Born and raised in Idaho, Bibiana Ortiz, they/them, is a third year student pursuing their undergraduate degree in Sociology and Ethnic Studies with a minor in Korean and certificate in Data Science. Their career goal is to work in spaces where they can simultaneously grow their creative potential and advocate for queer, trans, gender non-conforming communities of color within policy, education, and media. Bibiana believes writing and reading everyday is essential for life. Currently you can find Bibiana engaging in social distancing, practicing Fender guitar tutorials, and co-hosting/producing their queer film podcast, Bitch Box, which you can find all mainstream podcast services.

Cultural and Societal Reflections

In my first week of Korean 101, my professor informed me to eat boogers. Confused and mortified, I observed as she kept repeating the same action of scooping up an imaginary bowl and spoon to mouth, opening wide to swallow, and then saying boogers four times. 

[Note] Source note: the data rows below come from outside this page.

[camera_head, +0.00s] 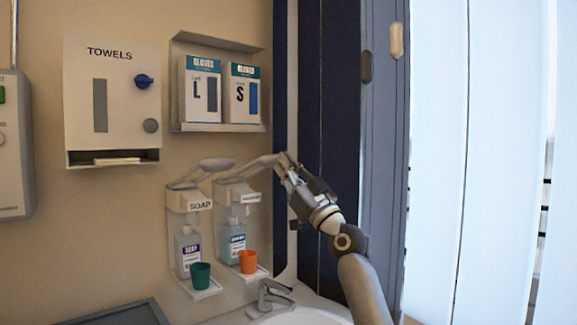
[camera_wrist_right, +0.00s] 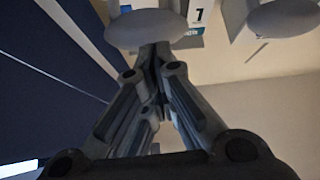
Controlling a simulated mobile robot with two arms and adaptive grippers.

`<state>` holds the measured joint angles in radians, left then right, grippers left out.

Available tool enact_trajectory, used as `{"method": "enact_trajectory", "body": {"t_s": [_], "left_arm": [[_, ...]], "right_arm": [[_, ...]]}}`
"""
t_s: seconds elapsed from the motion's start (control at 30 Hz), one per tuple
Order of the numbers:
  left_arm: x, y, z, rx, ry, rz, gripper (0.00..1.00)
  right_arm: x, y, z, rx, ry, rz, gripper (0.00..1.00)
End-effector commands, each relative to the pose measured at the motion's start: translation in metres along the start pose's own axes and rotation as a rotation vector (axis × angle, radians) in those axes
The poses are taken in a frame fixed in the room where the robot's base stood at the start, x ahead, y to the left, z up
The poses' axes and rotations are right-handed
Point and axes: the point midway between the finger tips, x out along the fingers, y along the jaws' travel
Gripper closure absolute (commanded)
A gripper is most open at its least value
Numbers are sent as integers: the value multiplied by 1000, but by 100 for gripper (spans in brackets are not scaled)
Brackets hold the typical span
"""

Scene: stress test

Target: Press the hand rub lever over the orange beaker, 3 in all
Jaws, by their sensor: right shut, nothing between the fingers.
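The hand rub dispenser (camera_head: 237,190) is the right one of two wall dispensers, with a clear blue-labelled bottle. Its grey lever (camera_head: 262,163) sticks out to the right at the top. The orange beaker (camera_head: 248,262) stands upright on the tray below it. My right gripper (camera_head: 284,166) is shut and empty, its tips at the lever's outer end. In the right wrist view the closed fingers (camera_wrist_right: 154,55) overlap the edge of the rounded lever end (camera_wrist_right: 146,29); I cannot tell if they touch. My left gripper is not in view.
The soap dispenser (camera_head: 185,200) stands close on the left, with a green beaker (camera_head: 201,275) on its tray. A towel box (camera_head: 112,130) and glove boxes (camera_head: 222,90) hang above. A tap (camera_head: 270,295) and basin lie below; a dark blue panel (camera_head: 340,90) is at right.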

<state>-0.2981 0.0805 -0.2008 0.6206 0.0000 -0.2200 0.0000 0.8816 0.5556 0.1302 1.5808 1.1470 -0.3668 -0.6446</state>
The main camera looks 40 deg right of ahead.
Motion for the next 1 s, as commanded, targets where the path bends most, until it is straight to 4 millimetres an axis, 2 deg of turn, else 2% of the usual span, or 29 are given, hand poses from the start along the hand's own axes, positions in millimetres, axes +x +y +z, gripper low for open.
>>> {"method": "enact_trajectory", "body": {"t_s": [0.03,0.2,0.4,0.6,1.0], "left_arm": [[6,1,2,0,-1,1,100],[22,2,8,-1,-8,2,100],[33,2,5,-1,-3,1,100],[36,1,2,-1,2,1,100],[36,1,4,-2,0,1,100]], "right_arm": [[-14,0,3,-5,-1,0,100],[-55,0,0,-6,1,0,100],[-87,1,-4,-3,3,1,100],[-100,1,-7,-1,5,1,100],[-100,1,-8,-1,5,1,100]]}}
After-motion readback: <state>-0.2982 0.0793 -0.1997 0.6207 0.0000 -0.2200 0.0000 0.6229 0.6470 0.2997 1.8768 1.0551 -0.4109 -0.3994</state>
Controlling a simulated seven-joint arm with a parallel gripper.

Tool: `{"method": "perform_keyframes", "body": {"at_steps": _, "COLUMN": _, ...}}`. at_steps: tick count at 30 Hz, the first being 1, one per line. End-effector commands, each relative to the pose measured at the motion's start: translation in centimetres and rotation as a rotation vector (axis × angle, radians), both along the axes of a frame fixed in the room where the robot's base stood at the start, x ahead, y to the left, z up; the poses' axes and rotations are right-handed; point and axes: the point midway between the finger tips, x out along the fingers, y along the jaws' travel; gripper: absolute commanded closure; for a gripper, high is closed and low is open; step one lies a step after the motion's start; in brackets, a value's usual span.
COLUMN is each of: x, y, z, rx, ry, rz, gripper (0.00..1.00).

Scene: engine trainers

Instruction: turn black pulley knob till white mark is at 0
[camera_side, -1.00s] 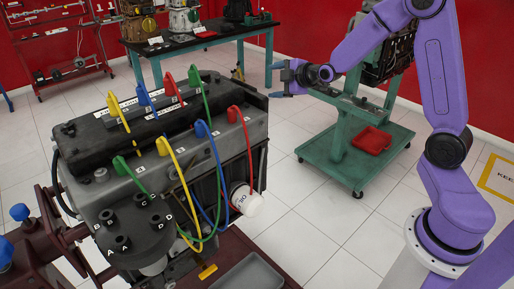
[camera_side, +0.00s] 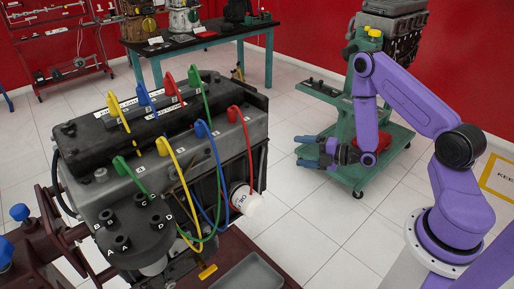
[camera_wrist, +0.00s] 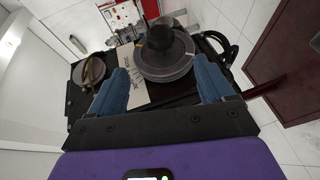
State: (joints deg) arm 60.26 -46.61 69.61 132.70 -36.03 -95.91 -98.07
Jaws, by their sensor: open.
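The black pulley knob (camera_wrist: 165,42) stands up from the middle of a round grey pulley (camera_wrist: 166,66) in the wrist view. A white scale plate (camera_wrist: 132,78) with dark marks and lettering lies left of the pulley. I cannot make out the white mark or the scale's figures. My gripper (camera_wrist: 162,71) has its two blue fingers spread wide and empty. They frame the pulley in the picture, with the knob beyond their tips. In the side view my gripper (camera_side: 303,150) is low, right of the engine (camera_side: 115,195) and apart from it. The pulley is hidden there.
Coloured leads arch over the engine, and a white canister (camera_side: 245,200) sits on its right side. A grey tray (camera_side: 248,274) lies below. A green trolley (camera_side: 345,176) stands behind my arm. Bare floor tiles separate engine and trolley.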

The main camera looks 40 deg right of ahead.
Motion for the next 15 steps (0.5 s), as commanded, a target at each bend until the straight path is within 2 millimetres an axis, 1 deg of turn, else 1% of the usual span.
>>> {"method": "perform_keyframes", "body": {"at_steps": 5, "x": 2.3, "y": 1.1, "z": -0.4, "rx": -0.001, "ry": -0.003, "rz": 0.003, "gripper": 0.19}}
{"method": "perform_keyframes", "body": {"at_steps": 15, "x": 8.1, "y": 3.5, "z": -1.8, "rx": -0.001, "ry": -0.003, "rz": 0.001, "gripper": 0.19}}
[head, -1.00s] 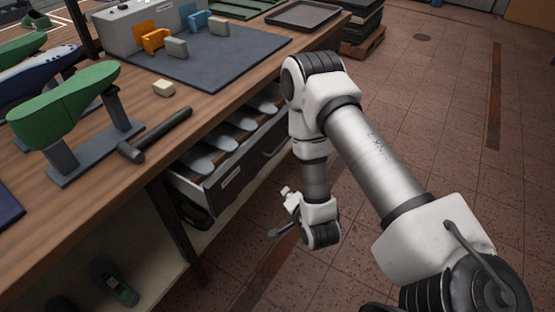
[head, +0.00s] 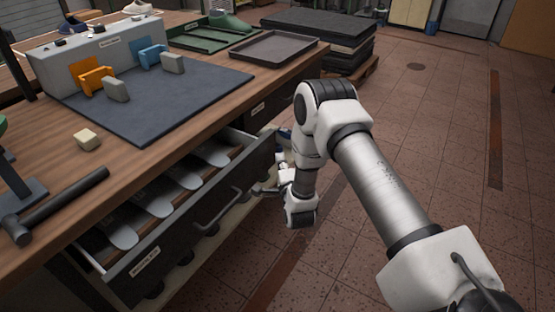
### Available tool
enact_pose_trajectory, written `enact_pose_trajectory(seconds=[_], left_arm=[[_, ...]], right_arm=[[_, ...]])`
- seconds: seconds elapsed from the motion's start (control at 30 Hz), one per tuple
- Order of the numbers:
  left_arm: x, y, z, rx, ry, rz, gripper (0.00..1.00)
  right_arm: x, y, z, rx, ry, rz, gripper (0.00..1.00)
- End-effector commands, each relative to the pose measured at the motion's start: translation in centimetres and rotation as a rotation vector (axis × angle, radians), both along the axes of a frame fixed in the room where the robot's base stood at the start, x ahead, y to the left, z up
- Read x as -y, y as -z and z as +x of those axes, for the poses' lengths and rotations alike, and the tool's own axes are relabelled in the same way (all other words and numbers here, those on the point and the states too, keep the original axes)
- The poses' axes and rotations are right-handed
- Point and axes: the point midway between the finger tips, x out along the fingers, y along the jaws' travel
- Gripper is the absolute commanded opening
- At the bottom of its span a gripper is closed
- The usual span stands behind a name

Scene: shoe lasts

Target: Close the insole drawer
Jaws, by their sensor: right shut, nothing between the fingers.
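The insole drawer (head: 175,235) is open below the bench's front edge. Its dark front carries a white label at the lower left and a bar handle (head: 216,212). Several grey insoles (head: 165,180) lie in a row inside it. My right gripper (head: 264,190) is shut and empty, low in front of the drawer front near its right end, to the right of the handle. I cannot tell whether it touches the front. The right arm comes in from the right. My left gripper is not in view.
The wooden bench (head: 115,160) holds a hammer (head: 50,205), a pale block (head: 87,139), a dark mat (head: 150,105) and a black tray (head: 270,48). Dark stacked slabs (head: 320,35) stand on a pallet beyond it. The tiled floor at right is clear.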

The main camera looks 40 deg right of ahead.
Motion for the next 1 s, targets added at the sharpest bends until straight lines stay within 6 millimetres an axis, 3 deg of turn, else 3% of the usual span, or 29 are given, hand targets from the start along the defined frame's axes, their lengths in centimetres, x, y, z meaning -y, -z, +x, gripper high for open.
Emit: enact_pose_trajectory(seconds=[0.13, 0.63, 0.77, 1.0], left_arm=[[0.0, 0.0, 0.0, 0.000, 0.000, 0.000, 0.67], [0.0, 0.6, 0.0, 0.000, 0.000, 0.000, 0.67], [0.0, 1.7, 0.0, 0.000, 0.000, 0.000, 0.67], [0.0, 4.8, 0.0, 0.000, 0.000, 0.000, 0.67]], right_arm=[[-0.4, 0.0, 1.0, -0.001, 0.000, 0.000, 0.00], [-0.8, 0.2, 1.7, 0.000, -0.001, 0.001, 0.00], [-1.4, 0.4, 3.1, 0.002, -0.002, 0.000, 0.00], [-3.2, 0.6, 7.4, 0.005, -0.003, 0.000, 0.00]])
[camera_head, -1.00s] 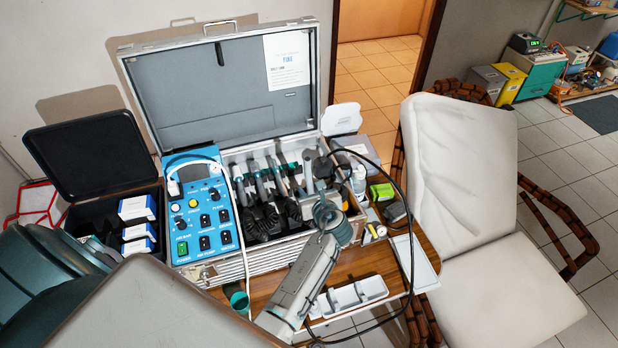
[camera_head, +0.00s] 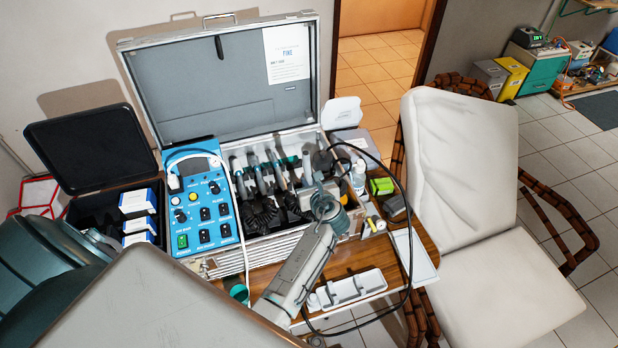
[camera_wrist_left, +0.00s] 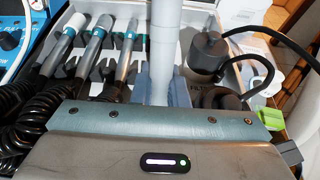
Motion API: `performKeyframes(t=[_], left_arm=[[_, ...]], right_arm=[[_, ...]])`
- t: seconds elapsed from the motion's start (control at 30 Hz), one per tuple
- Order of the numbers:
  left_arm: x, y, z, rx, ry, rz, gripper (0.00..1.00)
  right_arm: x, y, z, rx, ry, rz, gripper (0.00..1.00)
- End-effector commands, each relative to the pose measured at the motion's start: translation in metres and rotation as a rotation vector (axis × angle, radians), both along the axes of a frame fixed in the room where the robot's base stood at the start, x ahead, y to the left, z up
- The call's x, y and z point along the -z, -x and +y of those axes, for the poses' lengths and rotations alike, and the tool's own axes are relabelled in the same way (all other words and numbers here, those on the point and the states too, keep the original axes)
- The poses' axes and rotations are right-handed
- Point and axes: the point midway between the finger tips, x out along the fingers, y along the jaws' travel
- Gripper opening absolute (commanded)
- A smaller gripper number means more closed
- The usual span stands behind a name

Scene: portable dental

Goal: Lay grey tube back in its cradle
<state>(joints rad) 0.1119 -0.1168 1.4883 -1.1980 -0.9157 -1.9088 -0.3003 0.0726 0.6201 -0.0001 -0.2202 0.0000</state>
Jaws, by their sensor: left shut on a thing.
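The grey tube (camera_wrist_left: 164,45) stands upright in the left wrist view, and its lower end is between the jaws of my left gripper (camera_wrist_left: 160,92). In the head view the tube (camera_head: 307,163) and my left gripper (camera_head: 318,188) are over the right part of the open case (camera_head: 220,95). The gripper is shut on the tube. Dark cradles (camera_wrist_left: 113,88) line the case to the left of the tube, with several teal-banded handpieces (camera_wrist_left: 127,52) in them. The cradle behind my gripper is hidden, and I cannot tell whether the tube touches it.
A black plug with a cable (camera_wrist_left: 206,52) is close on the tube's right. Its cable loops over the wooden table (camera_head: 355,258). A blue control unit (camera_head: 203,205) stands at the case's left. A white tray (camera_head: 352,288) is at the front. Green and grey boxes (camera_head: 382,187) are at the right.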

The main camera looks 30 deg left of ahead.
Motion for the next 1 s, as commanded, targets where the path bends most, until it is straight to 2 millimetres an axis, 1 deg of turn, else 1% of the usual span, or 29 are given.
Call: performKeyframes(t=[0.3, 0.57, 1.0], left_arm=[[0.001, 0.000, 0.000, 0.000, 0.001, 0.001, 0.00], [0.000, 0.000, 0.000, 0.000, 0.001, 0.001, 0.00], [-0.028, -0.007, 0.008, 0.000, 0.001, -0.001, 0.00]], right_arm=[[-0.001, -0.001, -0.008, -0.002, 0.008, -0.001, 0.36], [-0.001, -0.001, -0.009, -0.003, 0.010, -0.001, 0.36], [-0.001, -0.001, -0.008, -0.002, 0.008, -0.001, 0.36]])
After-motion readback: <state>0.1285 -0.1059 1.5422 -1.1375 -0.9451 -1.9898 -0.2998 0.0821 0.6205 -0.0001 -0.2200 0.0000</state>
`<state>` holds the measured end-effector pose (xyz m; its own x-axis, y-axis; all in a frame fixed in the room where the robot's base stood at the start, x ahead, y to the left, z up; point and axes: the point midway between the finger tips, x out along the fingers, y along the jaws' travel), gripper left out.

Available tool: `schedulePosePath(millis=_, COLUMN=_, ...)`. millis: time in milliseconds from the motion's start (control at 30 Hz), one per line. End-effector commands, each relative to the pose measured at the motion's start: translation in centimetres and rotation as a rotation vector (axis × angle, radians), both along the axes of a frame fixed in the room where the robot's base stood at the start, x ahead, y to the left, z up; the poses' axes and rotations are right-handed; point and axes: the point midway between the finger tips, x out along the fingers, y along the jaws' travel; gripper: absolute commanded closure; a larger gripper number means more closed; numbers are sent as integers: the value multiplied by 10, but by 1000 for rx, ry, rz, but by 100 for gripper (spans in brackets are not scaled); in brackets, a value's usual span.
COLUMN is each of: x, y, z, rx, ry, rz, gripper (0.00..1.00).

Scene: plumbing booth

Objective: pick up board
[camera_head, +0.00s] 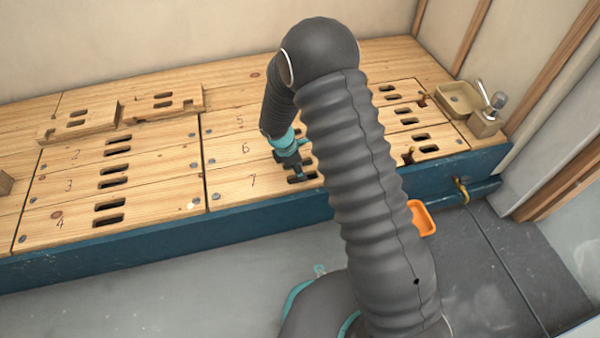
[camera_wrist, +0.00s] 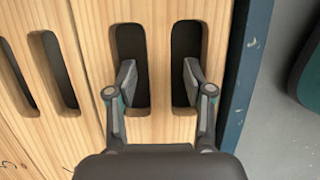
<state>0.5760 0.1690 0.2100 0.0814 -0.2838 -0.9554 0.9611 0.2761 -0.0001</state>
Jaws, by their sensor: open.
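The wooden board marked 7 (camera_head: 240,188) lies flat at the front edge of the bench, with a pair of dark slots in it. My gripper (camera_head: 294,165) is low over these slots, partly hidden behind my arm in the head view. In the wrist view, my gripper (camera_wrist: 158,82) is open. Its two fingers stand at the two slots of the board (camera_wrist: 158,125), with a wooden strip between them. I cannot tell how deep the fingertips reach into the slots.
The board marked 6 (camera_head: 228,152) lies behind. Two loose boards (camera_head: 78,120) (camera_head: 163,104) rest raised at the back left. The blue bench edge (camera_head: 130,238) runs along the front. An orange tray (camera_head: 423,218) is below.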

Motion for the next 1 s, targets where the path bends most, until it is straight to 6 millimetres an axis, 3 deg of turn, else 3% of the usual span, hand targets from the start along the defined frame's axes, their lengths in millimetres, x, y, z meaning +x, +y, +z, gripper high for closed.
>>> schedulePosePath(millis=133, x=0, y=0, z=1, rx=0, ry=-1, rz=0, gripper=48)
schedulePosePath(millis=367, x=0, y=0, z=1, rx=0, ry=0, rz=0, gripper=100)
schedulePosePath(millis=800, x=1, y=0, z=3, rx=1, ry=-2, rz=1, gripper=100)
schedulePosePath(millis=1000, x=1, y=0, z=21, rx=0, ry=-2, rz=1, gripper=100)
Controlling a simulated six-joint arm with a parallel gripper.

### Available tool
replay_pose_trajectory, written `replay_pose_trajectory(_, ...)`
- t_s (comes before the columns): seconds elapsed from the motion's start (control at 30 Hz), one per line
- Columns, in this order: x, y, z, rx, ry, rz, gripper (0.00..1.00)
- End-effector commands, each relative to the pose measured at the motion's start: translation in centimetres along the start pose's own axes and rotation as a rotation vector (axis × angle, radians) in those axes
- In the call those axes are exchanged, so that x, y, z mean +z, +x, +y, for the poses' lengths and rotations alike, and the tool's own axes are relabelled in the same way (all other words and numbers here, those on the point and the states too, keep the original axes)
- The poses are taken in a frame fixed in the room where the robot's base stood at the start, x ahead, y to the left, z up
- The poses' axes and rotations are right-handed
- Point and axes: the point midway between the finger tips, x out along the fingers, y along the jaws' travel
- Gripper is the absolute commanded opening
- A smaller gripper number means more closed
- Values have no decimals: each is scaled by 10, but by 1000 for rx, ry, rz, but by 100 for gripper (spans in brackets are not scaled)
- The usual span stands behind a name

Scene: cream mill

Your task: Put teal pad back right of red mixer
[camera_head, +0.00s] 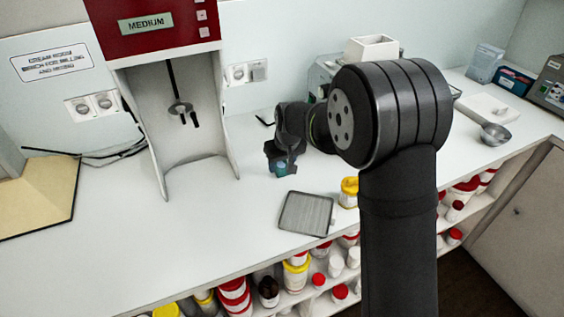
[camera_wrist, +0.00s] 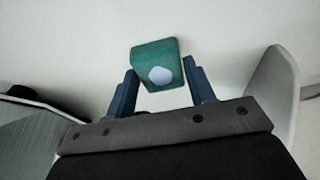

Growing up as a child of Spanish-dominate, Mexican immigrants, my Spanish/English bilingualism alloted great benefit and privilege as I could navigate multiple spaces — my English only classrooms, my multilingual playgrounds, and my Spanish mercados. However, during that August of Korean basics, I was at a loss for words, even with two languages at my disposal. Upon clarification from my instructor, the results were final: my Korean professor was teaching me “먹어” (meok-eo) in Korean, but my Spanish ears caught “moco” instead which translates in English to “boogers”. “먹어” in Korean does not mean “boogers”; it means “to eat”.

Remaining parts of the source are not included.